Dossier: 2002-199-GST-I

ENTRE :

LUC BERGERON,

appelant,

et

SA MAJESTÉ LA REINE,

intimée.

Motifs du jugement

Le juge Tardif, C.C.I.

[1]            Il s'agit d'un appel relatif à une cotisation portant le numéro 02304009, en date du 30 octobre 1998, pour la période du 1er janvier 1995 au 30 juin 1998. L'appel concerne la cotisation et les pénalités. La cotisation, les intérêts et les pénalités totalisent 18 405,17 $.

Faits

[2]            Ingénieur de formation et homme d'affaires avisé, l'appelant connaissait bien la gestion, l'administration et le secteur construction pour y avoir oeuvré durant plusieurs années.

[3]            À la fin de 1994, propriétaire d'un grand terrain, il décide d'y construire trois immeubles, soit deux de six (6) logements et un troisième, de deux (2) logements. Les immeubles de six (6) logements étaient respectivement situés au 62, rue Larivière et au 4, rue Aqueduc à Victoriaville et le troisième portait le numéro 60, de la même rue Larivière.
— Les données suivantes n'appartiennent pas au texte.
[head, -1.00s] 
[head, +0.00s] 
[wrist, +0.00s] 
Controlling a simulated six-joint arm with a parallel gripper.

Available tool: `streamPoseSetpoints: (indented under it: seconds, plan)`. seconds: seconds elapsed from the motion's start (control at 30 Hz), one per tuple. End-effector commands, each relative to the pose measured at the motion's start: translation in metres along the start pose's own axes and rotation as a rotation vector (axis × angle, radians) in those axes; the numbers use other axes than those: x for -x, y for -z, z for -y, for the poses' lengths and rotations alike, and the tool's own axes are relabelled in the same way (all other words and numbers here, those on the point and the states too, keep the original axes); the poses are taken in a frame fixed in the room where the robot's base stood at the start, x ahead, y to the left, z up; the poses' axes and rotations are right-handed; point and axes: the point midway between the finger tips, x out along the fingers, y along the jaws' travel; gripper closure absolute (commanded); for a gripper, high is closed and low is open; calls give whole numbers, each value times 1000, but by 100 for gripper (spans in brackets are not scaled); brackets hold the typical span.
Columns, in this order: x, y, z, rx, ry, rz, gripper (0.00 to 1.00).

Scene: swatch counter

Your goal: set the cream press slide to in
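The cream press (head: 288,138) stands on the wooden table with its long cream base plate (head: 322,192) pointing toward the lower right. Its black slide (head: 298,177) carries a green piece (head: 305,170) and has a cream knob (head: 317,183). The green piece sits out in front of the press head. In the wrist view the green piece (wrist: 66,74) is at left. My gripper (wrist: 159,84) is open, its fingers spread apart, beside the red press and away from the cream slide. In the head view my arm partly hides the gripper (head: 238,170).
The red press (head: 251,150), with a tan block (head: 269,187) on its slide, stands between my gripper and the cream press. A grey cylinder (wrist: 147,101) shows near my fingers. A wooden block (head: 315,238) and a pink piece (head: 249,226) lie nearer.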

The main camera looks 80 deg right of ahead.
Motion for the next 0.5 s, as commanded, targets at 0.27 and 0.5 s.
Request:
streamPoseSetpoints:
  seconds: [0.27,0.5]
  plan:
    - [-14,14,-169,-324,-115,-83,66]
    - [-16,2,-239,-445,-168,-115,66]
[4]            Connaissant bien les règles relatives à l'autocotisation en matière commerciale, l'appelant a cependant indiqué qu'il ignorait être assujetti à de telles règles s'il construisait des immeubles pour lui-même.
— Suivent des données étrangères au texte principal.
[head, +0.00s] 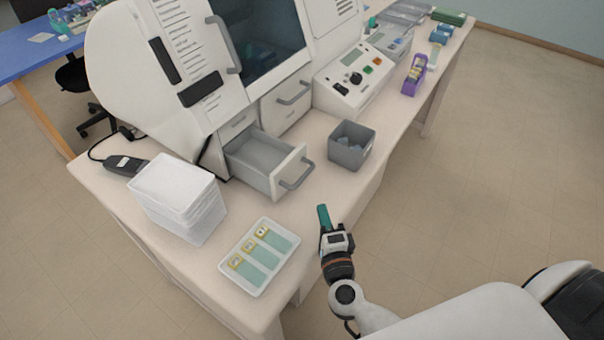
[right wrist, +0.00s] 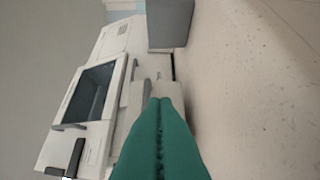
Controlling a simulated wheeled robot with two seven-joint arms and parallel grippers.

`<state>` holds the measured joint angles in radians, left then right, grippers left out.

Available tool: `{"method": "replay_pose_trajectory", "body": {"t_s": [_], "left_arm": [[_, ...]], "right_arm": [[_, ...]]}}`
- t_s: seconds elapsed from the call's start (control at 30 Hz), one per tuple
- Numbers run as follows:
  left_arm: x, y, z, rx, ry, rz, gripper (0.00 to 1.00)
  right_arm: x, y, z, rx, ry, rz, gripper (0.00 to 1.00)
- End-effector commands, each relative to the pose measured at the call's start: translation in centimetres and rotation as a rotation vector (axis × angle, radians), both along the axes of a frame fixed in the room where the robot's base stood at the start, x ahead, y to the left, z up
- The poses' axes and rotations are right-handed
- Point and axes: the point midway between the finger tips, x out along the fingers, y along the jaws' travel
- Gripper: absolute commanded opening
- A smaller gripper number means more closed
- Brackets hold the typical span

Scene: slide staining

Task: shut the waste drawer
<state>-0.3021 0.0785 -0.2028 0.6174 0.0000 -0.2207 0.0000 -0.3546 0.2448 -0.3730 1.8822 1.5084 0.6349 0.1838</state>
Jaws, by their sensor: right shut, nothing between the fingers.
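The waste drawer (head: 268,163) is pulled out of the lower front of the white staining machine (head: 205,60). It looks empty, and its grey bar handle (head: 295,168) faces the front right. My right gripper (head: 323,212) is shut and empty, with green fingers, near the table's front edge. It is apart from the drawer, in front of and to the right of the handle. In the right wrist view the green fingers (right wrist: 160,140) are closed together, and part of the drawer front shows beyond their tips. My left gripper is not in view.
A grey bin (head: 350,147) stands just right of the drawer. A white tray with several slides (head: 259,257) lies in front, and stacked white containers (head: 178,195) stand to the left. A closed drawer (head: 287,108) and a control panel (head: 354,75) lie behind. The tabletop between tray and bin is clear.

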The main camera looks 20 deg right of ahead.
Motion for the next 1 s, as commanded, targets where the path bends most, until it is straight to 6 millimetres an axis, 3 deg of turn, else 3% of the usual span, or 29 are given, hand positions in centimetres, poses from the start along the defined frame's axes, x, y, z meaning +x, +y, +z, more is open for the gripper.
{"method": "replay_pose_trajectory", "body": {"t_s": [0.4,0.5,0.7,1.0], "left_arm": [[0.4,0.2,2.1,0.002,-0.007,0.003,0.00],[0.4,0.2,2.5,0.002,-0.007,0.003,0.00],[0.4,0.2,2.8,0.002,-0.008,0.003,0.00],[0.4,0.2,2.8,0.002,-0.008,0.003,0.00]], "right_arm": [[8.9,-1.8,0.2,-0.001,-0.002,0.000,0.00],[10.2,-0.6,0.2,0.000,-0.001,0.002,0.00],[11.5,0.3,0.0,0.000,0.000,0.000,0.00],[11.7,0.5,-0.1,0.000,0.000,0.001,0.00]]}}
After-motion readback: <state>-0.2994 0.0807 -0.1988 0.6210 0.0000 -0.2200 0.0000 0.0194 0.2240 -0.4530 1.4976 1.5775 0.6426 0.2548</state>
[5]            L'appelant a alors vérifié auprès de son beau-frère, Guy Samson, à l'emploi de Revenu Québec. Ce dernier lui aurait affirmé qu'il n'avait pas à s'autocotiser pour une construction d'immeubles dont il serait lui-même propriétaire.

[6]            Sceptique quant aux informations obtenues, il a vérifié auprès de son comptable; ce dernier lui a donné des indications contraires à savoir que l'obligation d'autocotisation lui était bel et bien opposable. Il s'est donc à nouveau référé à son beau-frère qui lui a re-confirmé qu'il n'avait pas à s'autocotiser.
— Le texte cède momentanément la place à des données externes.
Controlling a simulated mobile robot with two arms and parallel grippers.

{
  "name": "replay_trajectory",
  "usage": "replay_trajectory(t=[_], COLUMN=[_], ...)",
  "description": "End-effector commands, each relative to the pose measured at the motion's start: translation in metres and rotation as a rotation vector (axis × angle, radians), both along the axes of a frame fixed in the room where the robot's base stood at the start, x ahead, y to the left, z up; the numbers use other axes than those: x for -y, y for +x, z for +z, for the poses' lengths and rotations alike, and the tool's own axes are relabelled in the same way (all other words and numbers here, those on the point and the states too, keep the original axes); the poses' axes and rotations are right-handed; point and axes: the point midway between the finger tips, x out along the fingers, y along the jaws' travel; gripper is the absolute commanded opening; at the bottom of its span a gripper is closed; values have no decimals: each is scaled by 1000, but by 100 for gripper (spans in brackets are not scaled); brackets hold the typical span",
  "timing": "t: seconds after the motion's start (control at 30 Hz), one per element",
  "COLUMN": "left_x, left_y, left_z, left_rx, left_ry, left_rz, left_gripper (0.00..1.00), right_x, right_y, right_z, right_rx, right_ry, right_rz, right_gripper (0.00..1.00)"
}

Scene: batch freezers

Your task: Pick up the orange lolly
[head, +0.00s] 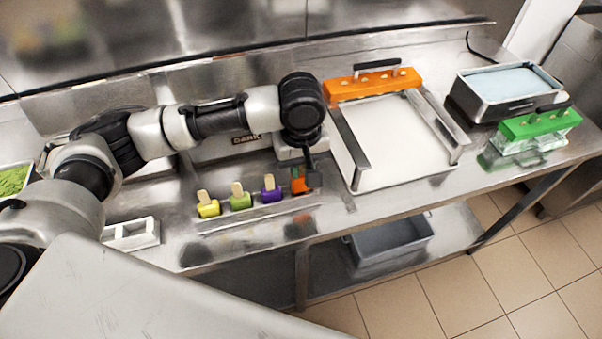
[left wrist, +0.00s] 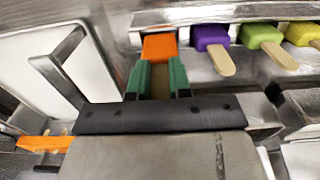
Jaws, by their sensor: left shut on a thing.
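The orange lolly (head: 298,186) is at the right end of a row of lollies on the steel counter in the head view. My left gripper (head: 306,175) comes down over it from above. In the left wrist view my left gripper's green fingers (left wrist: 160,80) are shut on the orange lolly (left wrist: 159,47), with its orange block beyond the fingertips. Its stick lies between the fingers and is mostly hidden. I cannot tell whether the lolly is clear of the surface. My right gripper is not in view.
Purple (head: 272,190), green (head: 240,200) and yellow (head: 208,206) lollies stand to its left. A white tray in a metal frame (head: 395,140) with an orange bar (head: 373,84) lies to the right. A green mould (head: 540,124) and a pale-blue bath (head: 503,84) stand further right.

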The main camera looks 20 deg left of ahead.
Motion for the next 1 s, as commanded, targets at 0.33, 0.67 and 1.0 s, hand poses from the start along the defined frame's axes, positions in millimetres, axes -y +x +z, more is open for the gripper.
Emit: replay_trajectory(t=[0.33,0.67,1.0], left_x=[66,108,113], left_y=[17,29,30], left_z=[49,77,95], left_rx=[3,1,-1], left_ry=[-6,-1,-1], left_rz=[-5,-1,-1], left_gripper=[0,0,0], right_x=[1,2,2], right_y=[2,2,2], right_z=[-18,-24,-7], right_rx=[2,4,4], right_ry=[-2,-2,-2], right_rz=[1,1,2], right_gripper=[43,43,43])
[7]            À l'appui de ses prétentions, l'appelant a produit une déclaration signée de Guy Samson. La déclaration se lit comme suit : (pièce A-5)

2002-09-16

Je soussigné Guy Samson déclare avoir renseigné mon beau-frère Luc Bergeron sur certains aspects de la loi. Ceci a été effectué de bonne foi puisqu'il sait que je suis à l'emploi du ministère du Revenu. Je lui avais mentionné que lorsqu'une personne qui se construit un immeuble n'était pas inscrite, elle payait ses taxes et elle n'avait aucune autre intervention à effectuer. Ceci fût une erreur de ma part puisque la loi prévoie des modalités spéciales pour les autoconstructeur (autocotisation).

Guy Samson

[8]            Suite à l'émission de la cotisation, l'appelant a exprimé son opposition.

[9]            Faute de pouvoir rassembler toutes les pièces justificatives, informations et données à l'appui de ses prétentions dans le délai prescrit, il a demandé un délai additionnel; sa demande fut refusée. L'audition constitue, à certains égards, la première occasion pour l'appelant de faire valoir ses prétentions.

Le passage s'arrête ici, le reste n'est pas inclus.